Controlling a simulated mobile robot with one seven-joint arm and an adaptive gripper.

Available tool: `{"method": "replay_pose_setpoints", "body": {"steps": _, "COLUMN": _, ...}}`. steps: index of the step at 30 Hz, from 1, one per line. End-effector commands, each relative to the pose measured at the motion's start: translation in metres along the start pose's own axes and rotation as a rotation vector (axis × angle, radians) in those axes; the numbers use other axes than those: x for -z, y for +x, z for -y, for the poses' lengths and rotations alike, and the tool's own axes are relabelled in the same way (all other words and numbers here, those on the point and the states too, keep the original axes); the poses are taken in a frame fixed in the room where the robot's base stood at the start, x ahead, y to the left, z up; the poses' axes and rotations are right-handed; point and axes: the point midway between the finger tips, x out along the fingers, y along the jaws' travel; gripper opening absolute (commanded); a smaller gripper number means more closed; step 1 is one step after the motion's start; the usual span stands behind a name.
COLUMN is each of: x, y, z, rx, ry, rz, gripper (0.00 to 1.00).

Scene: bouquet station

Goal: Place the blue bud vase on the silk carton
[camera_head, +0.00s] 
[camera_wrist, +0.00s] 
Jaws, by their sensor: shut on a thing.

* _Task brief_: Quote exactly what appears from the line containing "COLUMN is each" through the final line of the listing above, including both of those lines.

* _Written answer_:
COLUMN is each of: x, y, z, rx, ry, rz, gripper (0.00 to 1.00).

Scene: bouquet station

Goal: Place the blue bud vase on the silk carton
[camera_head, +0.00s] 
[camera_wrist, +0.00s] 
Jaws, by their sensor: shut on a thing.

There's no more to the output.